Here we set up mixed parsing for the template's top node, but also include an overlay property in the object returned from the callback. This can be an array of ranges to parse, or a further function that is called for each descendent node. The latter is preferable when the target node might be large, because it allows more efficient incremental reparsing.

Note that, since we used the HTML parser from @codemirror/lang-html, parsing inside <script> and <style> tags just works in this editor. Mixed parsers can be nested.

Support Extensions

CodeMirror's languageDataAt feature can be used to look up values associated with the language active at a given point in the document. If you define things like autocompletion using this mechanism, it will automatically look up the proper completion source in a mixed-language document.

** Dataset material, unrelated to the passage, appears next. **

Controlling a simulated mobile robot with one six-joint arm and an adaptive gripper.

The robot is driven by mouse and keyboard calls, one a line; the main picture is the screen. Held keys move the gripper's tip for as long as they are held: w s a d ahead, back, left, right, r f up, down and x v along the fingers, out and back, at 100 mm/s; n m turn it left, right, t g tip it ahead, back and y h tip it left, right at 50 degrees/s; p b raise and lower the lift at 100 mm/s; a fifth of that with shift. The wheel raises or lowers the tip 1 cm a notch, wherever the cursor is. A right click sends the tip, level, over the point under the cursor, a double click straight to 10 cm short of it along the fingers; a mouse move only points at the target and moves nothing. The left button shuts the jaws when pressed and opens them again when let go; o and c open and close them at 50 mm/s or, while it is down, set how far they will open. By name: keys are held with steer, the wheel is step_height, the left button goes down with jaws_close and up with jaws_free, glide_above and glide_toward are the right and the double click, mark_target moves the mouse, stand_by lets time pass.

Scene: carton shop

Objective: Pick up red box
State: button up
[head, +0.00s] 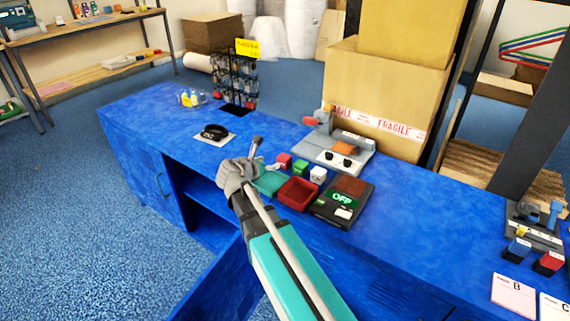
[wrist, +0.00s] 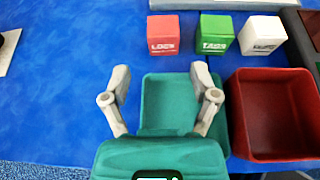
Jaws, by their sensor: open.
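The red box (wrist: 164,36) is a small cube with white lettering, standing on the blue counter in the upper middle of the wrist view. In the head view the red box (head: 284,161) shows just beyond the green tray. My gripper (wrist: 160,80) is open and empty, its two fingers spread over the green tray. In the head view my gripper (head: 256,152) is above the counter, on the near left side of the red box and apart from it.
A green box (wrist: 215,35) and a white box (wrist: 262,35) stand in a row right of the red box. The green tray (wrist: 180,78) and a red tray (wrist: 236,112) lie nearer. A device reading OFF (head: 336,212) sits at right.

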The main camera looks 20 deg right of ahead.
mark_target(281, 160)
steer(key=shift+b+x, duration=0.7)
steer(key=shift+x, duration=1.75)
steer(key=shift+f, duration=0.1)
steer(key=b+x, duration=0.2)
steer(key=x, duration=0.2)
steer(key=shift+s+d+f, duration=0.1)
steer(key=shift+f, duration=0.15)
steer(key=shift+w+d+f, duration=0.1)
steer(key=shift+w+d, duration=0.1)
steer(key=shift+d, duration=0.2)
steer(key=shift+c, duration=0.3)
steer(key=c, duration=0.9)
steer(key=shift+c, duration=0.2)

const twigAutocompletion = twigLanguage.data.of({
  autocomplete: context => /* Twig completion logic here */ null 
})

It is recommended for mixed-language extensions to include any support extensions for their nested languages—extensions have to be loaded into an editor to take effect. For example, the editor above doesn't load the HTML support extensions, and thus doesn't have HTML autocompletion. Here's a twig function that exposes both the language and the support extensions.

import {html} from "@codemirror/lang-html"

export function twig() {
  return [
    twigLanguage,
    twigAutocompletion,
    html().support
  ]
}

Loading that into an editor gives you HTML (and JavaScript, and CSS) completion support.